Since it was written in 1971, well before the Chernobyl disaster, it's not surprising that the Strugatsky brothers' Roadside Picnic doesn't appear in the article. The book's theme and narrative are so redolent of Chernobyl, however - telling about perilous journeys into the Zone, an area infested with inexplicable, often invisible, and frequently deadly remnants of some alien Visitation - that the comparison is almost irresistible. Some of the caretakers of Chernobyl call themselves "Stalkers"[1] after the book's name for those venturing into the Zone (and also the name of Tarkovsky's film adapting the novel) for example.

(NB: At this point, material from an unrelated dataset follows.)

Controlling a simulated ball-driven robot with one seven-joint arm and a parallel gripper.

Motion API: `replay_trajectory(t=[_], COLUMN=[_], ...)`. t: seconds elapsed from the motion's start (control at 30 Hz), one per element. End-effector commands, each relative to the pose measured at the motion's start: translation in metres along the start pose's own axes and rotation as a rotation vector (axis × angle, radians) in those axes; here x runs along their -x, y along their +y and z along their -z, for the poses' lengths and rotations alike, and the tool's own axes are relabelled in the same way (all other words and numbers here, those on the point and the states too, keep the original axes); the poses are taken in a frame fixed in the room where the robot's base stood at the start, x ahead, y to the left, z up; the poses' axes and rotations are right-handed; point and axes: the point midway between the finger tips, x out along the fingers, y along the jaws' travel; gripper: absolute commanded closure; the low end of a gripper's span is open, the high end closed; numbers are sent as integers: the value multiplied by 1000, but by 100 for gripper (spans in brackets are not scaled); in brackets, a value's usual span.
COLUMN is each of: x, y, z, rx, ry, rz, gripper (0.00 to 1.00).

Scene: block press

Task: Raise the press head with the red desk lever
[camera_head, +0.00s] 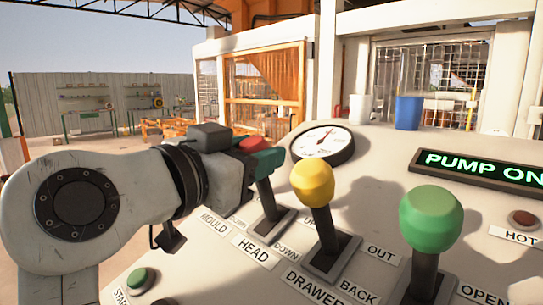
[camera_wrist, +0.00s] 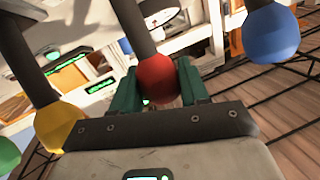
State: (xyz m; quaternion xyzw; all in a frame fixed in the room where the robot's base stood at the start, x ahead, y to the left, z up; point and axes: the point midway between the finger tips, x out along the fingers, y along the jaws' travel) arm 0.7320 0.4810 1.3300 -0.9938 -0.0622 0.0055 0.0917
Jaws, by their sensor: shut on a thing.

With this in mind, if you've read Roadside Picnic it's hard not to see a reference to it in the article's closing words:

For 30 years, authors have heaved their imaginations into the Zone, trying to crack the riddle of the sarcophagus—how to make sense of Chernobyl? Their imperfect answers keep the question alive.

1: https://en.wikipedia.org/wiki/Stalker_%281979_film%29


Ah, that's why the games based in the exclusion zone are named S.T.A.L.K.E.R.: [something]: https://en.wikipedia.org/wiki/S.T.A.L.K.E.R.:_Shadow_of_Cher...

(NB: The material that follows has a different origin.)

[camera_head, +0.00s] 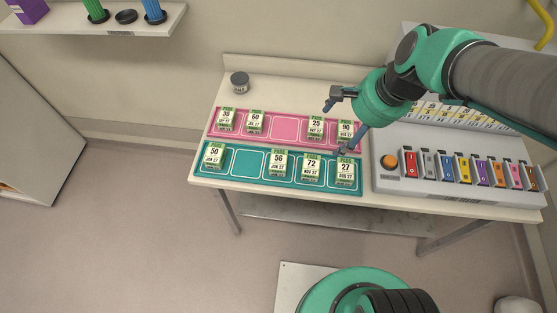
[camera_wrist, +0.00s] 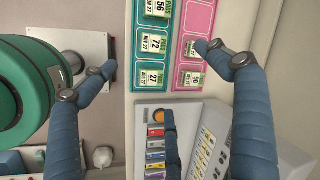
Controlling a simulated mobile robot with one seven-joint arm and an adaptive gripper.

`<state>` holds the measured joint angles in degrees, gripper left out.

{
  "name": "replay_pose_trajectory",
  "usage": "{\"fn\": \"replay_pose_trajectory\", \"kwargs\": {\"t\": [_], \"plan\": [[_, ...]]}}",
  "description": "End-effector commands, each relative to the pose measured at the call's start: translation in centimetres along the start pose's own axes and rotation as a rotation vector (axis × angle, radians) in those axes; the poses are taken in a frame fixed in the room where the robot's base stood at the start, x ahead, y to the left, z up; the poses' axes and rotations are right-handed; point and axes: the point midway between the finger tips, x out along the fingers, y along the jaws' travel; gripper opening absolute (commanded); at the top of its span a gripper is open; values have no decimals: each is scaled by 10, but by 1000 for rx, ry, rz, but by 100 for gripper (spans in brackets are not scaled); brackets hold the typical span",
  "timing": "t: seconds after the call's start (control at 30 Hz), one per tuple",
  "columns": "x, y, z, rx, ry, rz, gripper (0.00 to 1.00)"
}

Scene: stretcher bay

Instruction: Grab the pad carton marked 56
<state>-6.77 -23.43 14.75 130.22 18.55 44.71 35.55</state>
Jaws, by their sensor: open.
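The pad carton marked 56 (camera_head: 277,163) stands in the teal tray (camera_head: 250,163), in the front row between an empty slot and the carton marked 72 (camera_head: 311,168). In the wrist view the 56 carton (camera_wrist: 158,8) shows at the top edge, partly cut off. My gripper (camera_head: 338,125) is open and empty, above the right part of the trays near the cartons marked 25 (camera_head: 316,127) and 90 (camera_head: 345,131). In the wrist view its fingers spread wide on either side of the teal tray. It is right of the 56 carton and apart from it.
Cartons marked 50 (camera_head: 214,156) and 27 (camera_head: 345,172) share the teal tray. The pink tray (camera_head: 285,128) behind holds cartons 35 (camera_head: 226,119) and 60 (camera_head: 256,122). A grey rack with coloured items (camera_head: 440,182) stands right.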

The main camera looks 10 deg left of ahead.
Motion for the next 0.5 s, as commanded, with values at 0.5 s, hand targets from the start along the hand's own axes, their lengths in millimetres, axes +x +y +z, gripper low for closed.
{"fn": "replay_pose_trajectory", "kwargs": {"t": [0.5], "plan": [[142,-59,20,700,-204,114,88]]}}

Ah, it's explicit in a paragraph in the intro which I had not previously noted:

The background and some terminology of the game ("The Zone", "Stalker") are borrowed from the popular science fiction novella Roadside Picnic by Boris and Arkady Strugatsky and the 1979 Andrei Tarkovsky film Stalker that was loosely based on it, as well as Stalker, the film's subsequent novelization by the original authors. The term "Stalkers" was later used for the scientists and engineers who explored the interior of Chernobyl's "sarcophagus" after its hasty construction in 1986. In addition, 'The Zone' is also a term used to refer to the 30 kilometer Chernobyl Exclusion Zone, established after the accident.


I cannot recommend Roadside Picnic highly enough. Possibly one of the greatest science fiction novellas ever written.


Do you have an English translation to recommend? Sounds like I should check it out.



Thanks!


Hope you enjoyed it :)


there are some claims that the Zone was inspired by the Japanese fortifications (deep underground, booby-trapped, etc. The largest fortress of them - https://www.youtube.com/watch?v=LqIbImIWIRI (6000 sq. km, stationed 100K soldiers)) in Manchuria where the older brother served soon after the WWII. Great writers, they distilled this image of "Zone" which as result can be successfully applied to Chernobyl and to whatever comes in the future.


I read (can't remember where) that one of the brothers had a friend who had been evacuated from a town near Chelyabinsk 65 which was the site of a very serious accident in 1957, actually worse in some ways than Chernobyl. He had described the contaminated zone around there in graphic detail and the Strugatskys had used the idea for an alien visitation.